** Start Material for the task **
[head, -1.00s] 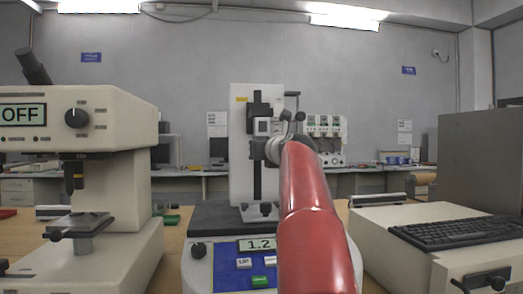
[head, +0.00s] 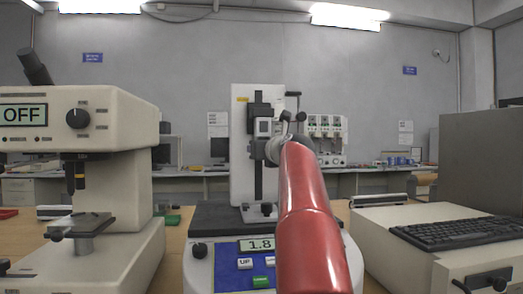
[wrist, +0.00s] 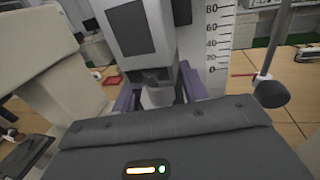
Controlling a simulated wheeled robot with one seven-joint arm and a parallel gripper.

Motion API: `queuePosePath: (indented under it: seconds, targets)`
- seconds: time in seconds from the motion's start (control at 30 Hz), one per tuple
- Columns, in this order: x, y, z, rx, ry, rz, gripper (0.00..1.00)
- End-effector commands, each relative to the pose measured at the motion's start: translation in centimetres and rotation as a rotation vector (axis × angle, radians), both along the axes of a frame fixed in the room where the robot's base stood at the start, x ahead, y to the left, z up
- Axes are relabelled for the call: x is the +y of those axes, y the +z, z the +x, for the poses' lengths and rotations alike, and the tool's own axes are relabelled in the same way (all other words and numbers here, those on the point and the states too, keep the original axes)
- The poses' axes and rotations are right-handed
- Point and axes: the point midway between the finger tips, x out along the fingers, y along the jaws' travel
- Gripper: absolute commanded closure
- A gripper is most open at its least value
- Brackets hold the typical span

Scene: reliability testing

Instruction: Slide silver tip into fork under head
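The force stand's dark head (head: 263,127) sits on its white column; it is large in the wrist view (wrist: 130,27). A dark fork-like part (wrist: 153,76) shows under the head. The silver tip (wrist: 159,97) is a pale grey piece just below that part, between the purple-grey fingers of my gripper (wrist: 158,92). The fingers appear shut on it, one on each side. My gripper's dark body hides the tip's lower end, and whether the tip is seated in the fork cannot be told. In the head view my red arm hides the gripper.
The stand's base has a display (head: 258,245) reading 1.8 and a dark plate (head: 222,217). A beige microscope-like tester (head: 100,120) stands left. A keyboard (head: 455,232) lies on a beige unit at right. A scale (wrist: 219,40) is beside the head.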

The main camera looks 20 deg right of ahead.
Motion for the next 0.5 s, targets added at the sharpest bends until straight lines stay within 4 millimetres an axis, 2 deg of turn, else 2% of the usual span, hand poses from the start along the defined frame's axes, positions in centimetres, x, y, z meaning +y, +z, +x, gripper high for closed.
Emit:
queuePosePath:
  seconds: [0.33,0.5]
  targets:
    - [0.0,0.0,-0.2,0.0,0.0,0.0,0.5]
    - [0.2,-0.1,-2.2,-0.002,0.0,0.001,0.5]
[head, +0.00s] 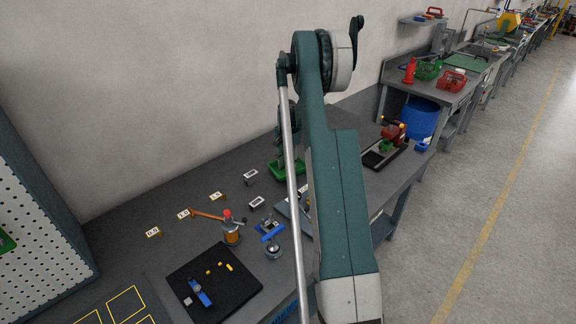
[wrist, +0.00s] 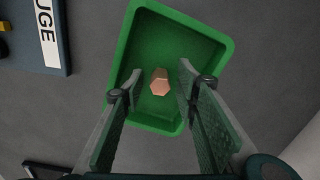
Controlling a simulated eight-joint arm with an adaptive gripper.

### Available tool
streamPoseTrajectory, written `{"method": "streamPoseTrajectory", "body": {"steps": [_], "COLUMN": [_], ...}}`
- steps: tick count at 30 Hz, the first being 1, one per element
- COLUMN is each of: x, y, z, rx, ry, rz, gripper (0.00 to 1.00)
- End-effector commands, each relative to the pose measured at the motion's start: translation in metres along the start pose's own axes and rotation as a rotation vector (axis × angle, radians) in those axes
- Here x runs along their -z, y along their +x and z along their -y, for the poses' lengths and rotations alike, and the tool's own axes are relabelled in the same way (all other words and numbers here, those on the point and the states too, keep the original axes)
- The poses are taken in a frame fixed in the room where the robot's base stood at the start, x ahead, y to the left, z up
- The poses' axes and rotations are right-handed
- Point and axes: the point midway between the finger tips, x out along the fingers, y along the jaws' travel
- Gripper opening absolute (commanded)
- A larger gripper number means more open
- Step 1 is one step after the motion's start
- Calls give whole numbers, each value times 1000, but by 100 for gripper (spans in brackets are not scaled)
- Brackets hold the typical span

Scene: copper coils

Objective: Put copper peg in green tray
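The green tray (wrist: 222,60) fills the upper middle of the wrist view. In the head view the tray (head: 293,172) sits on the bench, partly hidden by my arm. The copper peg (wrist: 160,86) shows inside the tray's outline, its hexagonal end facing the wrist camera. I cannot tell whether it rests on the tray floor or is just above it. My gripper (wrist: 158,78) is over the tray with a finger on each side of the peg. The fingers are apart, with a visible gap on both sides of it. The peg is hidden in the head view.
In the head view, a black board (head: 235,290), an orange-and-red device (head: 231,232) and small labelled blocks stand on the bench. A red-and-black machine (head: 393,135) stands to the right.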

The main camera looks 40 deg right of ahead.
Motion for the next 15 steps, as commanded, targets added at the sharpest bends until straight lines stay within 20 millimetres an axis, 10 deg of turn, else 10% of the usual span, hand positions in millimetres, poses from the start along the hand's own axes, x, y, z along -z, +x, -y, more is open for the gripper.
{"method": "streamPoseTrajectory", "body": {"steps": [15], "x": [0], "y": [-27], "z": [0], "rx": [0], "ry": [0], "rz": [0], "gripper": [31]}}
** End Material for the task **
*Your goal:*
Copy every record above exactly, leaving out the pictures.

*Solution:*
[head, -1.00s] 
[head, +0.00s] 
[wrist, +0.00s] 
Controlling a simulated wheeled robot with one seven-joint arm and a parallel gripper.

Motion API: `queuePosePath: (indented under it: seconds, targets)`
- seconds: time in seconds from the motion's start (control at 30 Hz), one per tuple
- Columns, in this order: x, y, z, rx, ry, rz, gripper (0.00..1.00)
- End-effector commands, each relative to the pose measured at the motion's start: translation in centimetres and rotation as a rotation vector (axis × angle, radians), both along the axes of a frame fixed in the room where the robot's base stood at the start, x ahead, y to the left, z up
- Axes are relabelled for the call: x is the +y of those axes, y the +z, z the +x, for the poses' lengths and rotations alike, and the tool's own axes are relabelled in the same way (all other words and numbers here, those on the point and the states too, keep the original axes)
- The poses' axes and rotations are right-handed
- Point and axes: the point midway between the finger tips, x out along the fingers, y along the jaws' travel
- Gripper: absolute commanded closure
- A gripper is most open at its least value
- Brackets hold the typical span

Scene: reliability testing

Instruction: Slide silver tip into fork under head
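The force stand's dark head (head: 263,127) sits on its white column; it is large in the wrist view (wrist: 130,27). A dark fork-like part (wrist: 153,76) shows under the head. The silver tip (wrist: 159,97) is a pale grey piece just below that part, between the purple-grey fingers of my gripper (wrist: 158,92). The fingers appear shut on it, one on each side. My gripper's dark body hides the tip's lower end, and whether the tip is seated in the fork cannot be told. In the head view my red arm hides the gripper.
The stand's base has a display (head: 258,245) reading 1.8 and a dark plate (head: 222,217). A beige microscope-like tester (head: 100,120) stands left. A keyboard (head: 455,232) lies on a beige unit at right. A scale (wrist: 219,40) is beside the head.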

The main camera looks 20 deg right of ahead.
Motion for the next 0.5 s, targets added at the sharpest bends until straight lines stay within 4 millimetres an axis, 2 deg of turn, else 2% of the usual span, hand poses from the start along the defined frame's axes, positions in centimetres, x, y, z meaning +y, +z, +x, gripper high for closed.
Emit:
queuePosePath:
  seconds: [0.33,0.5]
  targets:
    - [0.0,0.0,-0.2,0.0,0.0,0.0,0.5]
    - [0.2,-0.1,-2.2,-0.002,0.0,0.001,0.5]
[head, +0.00s] 
[wrist, +0.00s] 
Controlling a simulated eight-joint arm with an adaptive gripper.

### Available tool
streamPoseTrajectory, written `{"method": "streamPoseTrajectory", "body": {"steps": [_], "COLUMN": [_], ...}}`
- steps: tick count at 30 Hz, the first being 1, one per element
- COLUMN is each of: x, y, z, rx, ry, rz, gripper (0.00 to 1.00)
- End-effector commands, each relative to the pose measured at the motion's start: translation in metres along the start pose's own axes and rotation as a rotation vector (axis × angle, radians) in those axes
- Here x runs along their -z, y along their +x and z along their -y, for the poses' lengths and rotations alike, and the tool's own axes are relabelled in the same way (all other words and numbers here, those on the point and the states too, keep the original axes)
- The poses are taken in a frame fixed in the room where the robot's base stood at the start, x ahead, y to the left, z up
- The poses' axes and rotations are right-handed
- Point and axes: the point midway between the finger tips, x out along the fingers, y along the jaws' travel
- Gripper opening absolute (commanded)
- A larger gripper number means more open
- Step 1 is one step after the motion's start
- Calls give whole numbers, each value times 1000, but by 100 for gripper (spans in brackets are not scaled)
- Brackets hold the typical span

Scene: copper coils

Objective: Put copper peg in green tray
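The green tray (wrist: 222,60) fills the upper middle of the wrist view. In the head view the tray (head: 293,172) sits on the bench, partly hidden by my arm. The copper peg (wrist: 160,86) shows inside the tray's outline, its hexagonal end facing the wrist camera. I cannot tell whether it rests on the tray floor or is just above it. My gripper (wrist: 158,78) is over the tray with a finger on each side of the peg. The fingers are apart, with a visible gap on both sides of it. The peg is hidden in the head view.
In the head view, a black board (head: 235,290), an orange-and-red device (head: 231,232) and small labelled blocks stand on the bench. A red-and-black machine (head: 393,135) stands to the right.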

The main camera looks 40 deg right of ahead.
Motion for the next 15 steps, as commanded, targets added at the sharpest bends until straight lines stay within 20 millimetres an axis, 10 deg of turn, else 10% of the usual span, hand positions in millimetres, poses from the start along the hand's own axes, x, y, z along -z, +x, -y, more is open for the gripper.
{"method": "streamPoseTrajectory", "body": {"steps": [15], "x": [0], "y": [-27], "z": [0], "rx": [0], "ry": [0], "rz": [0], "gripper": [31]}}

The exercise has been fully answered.